Of course there’s more to it. The show set up two plausible suspects, Sam Franklin (Bill McDonald), the Detective on the case, and DA with ambitions to become Governor Robert Bedford (Art Hindle). It leaned heavily towards the DA, suggesting that Botrelle was killed because he had been sleeping with Bedford’s wife (no evidence offered, just a plausible possibility), putting up Franklin as an early lightning rod for the experienced audiences’ anticipations, and then pulled Franklin out as the real villain, suppressing the evidence that Botrelle had actually committed suicide on Bedford threatening to expose him for taking kickbacks. A neatly worked out plot.

But that is merely what happened. Where the episode went on to be important was in the stakes, and in particular the hell in which Beth Botrelle had been incarcerated for eight years. Convicted, wrongly, of murdering her husband. Sentenced to death. The object of hatred, loathing and the peculiar nastiness of people like Dewey.
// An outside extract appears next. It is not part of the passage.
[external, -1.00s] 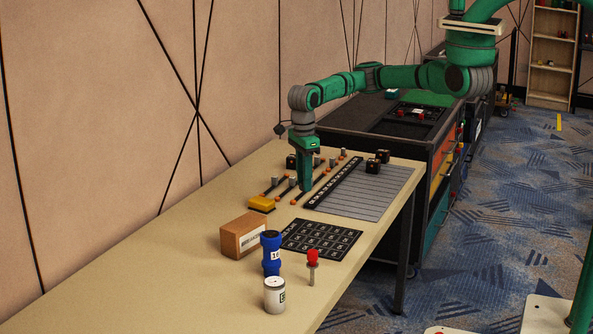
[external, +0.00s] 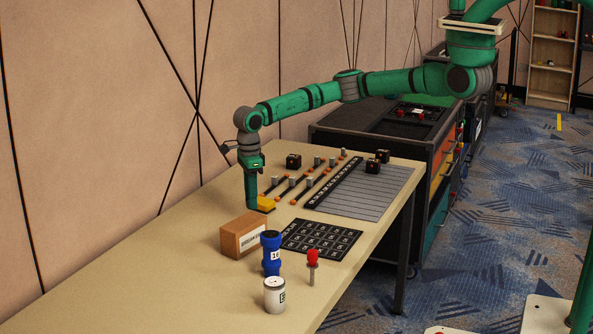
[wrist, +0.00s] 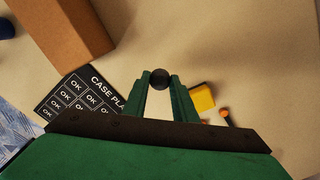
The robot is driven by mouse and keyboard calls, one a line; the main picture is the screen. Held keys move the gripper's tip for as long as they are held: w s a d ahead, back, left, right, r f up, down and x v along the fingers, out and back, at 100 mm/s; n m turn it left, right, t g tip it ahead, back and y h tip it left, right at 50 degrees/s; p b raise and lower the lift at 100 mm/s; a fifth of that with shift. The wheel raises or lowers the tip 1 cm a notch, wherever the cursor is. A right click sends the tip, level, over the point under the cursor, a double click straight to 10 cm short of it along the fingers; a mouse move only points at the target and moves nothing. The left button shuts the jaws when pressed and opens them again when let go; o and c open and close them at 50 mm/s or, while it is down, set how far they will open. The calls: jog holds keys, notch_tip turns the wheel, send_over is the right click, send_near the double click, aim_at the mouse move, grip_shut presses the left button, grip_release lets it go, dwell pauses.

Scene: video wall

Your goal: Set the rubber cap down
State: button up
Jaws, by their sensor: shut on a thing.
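My gripper (external: 251,205) is shut on the rubber cap, a small black round piece that shows between the fingertips in the wrist view (wrist: 160,79). In the external view the cap is too small or hidden to make out. The fingers point down over the left side of the table (external: 150,255), just left of the yellow block (external: 266,203). I cannot tell whether the cap touches the tabletop.
A cardboard box (external: 243,236) stands nearby, with a black card mat (wrist: 72,95) labelled OK beside it. A blue bottle (external: 271,255), white can (external: 275,296) and red-topped piece (external: 313,260) stand in front. Bare tabletop lies to the left.

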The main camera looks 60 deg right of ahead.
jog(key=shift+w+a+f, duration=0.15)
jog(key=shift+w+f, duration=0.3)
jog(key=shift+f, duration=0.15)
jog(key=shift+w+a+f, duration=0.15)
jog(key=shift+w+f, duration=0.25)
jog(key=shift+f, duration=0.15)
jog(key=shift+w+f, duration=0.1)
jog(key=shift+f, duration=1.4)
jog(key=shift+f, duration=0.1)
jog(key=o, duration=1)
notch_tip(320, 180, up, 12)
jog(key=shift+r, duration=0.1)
Four times taken to the death chamber, four times reprieved, cat and mouse like, temporarily. The episode didn’t have to do much more than show us this in order for us to feel the implacable horror. Seatle was brilliant in the role, conveying the drained-out emotion of the victim without the least histrionics, though the show dipped towards that, somewhat, in cross-cutting between the showdown with Bedford and Franklin and Botrelle being strapped to the gurney, the hypodermic ready and the clock ticking.

But it went above and beyond in the close. Beth Botrelle, freed, her life handed back to her, wants Ray to show her what he found that night eight years ago, Jake’s body, the piece of paper, where he found her. In a strange but human way it releases her, even as she absolves Ray of everything that happened. It’s a transfixing moment, and the episode ends with Ray returning silently to his car, where Fraser awaits, and starting to sob.
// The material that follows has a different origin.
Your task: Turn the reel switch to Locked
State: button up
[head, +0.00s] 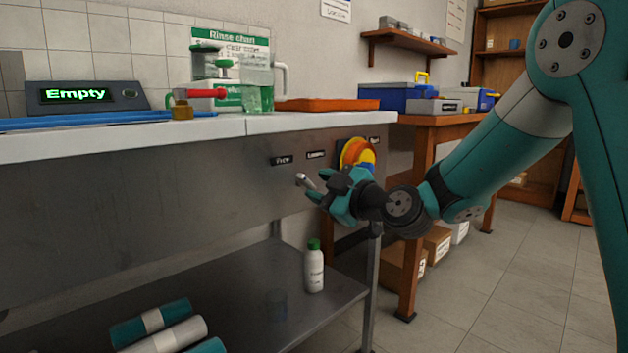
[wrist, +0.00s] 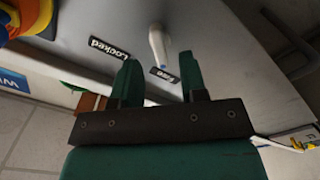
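The reel switch is a small pale lever (head: 305,181) on the grey front panel of the bench, below two black labels, "Free" (head: 282,160) and "Locked" (head: 316,155). In the wrist view the lever (wrist: 157,44) lies between the "Locked" label (wrist: 109,48) and the "Free" label (wrist: 164,74), with its tip close to "Free". My gripper (head: 320,186) is open in front of the panel. In the wrist view its two fingers (wrist: 160,78) are spread, with the lever just beyond the gap between them. Whether a finger touches the lever cannot be told.
An orange and yellow reel (head: 357,153) is mounted on the panel right of the labels, close to my gripper. A white bottle with a green cap (head: 314,268) stands on the lower shelf.

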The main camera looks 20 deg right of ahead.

Reading what I’ve written thus far annoys me over my lack of receptiveness during the watching of this episode. I simply didn’t respond as I should have. It’s true that there were certain flaws which, given my growing cynicism about this final series, i should have been able to acknowledge as merely flaws, not totally distancing reactions, given that only one of them was substantial.

To put things very briefly, the plot was sloppy in never explaining what Beth Botrelle was doing in the house and why she was in the shower. For another, in turning Franklin into its rabbit out of the hat, it was never made clear whether this completely exonerated Bedford – which would have been the smart twist, to have had him innocent all along and merely genuinely zealous for justice – or whether he and Franklin were partners.

But the biggest flaw was Detective Ray Vecchio, or rather Detective Staley Raymond Kowalski. Let us not forget that, since the beginning of season 3, the preise is that actual Detective Vecchio is in deep undercover within the Mafia and that, in order to protect his identity, Detective Kowalski has stepped into his life, taking his name, playing his role, a fact acknowledged but never discussed by those directly aware of the substitution. That factor was strictly maintained throughout season 3, and has been adverted to this season, but it’s been allowed to drift very much into the background.

The moment this episode flashed back to eight years previously, I began to worry about it. Ray wasn’t Vecchio then, he was Kowalski. It was a matter of public record that’s who he was. Beth Botrelle knew his real name, and her lawyer had to. Both Franklin and Bedford addressed Ray as Kowalski. It trashed the idea of continuity, and there was no mention of the fictional situation. So is Ray now Kowalski again? What about Vecchio? In imdb capsule summaries of episodes later in this season I notice that the character is named as Stanley. The reality of the series is suddenly ripped up on a fundamental level, and there was no way around it. So many people outside the inner loyal circle know the truth. Logic demands that RealRay’s body appear very shortly because, FFS, the situation draws attention to itself and practical signals that something is being covered up. Even comic books operate on better logic than this.

So, very much a mixed response to this episode. Ultimately, it would have worked far better as a standalone, a ninety minute movie with space to deal with the shortcuts, beholden to no existing continuity. But that’s not what it was. I wish I was better disposed to this final season than I already am, and that’s before we get to the silly stuff.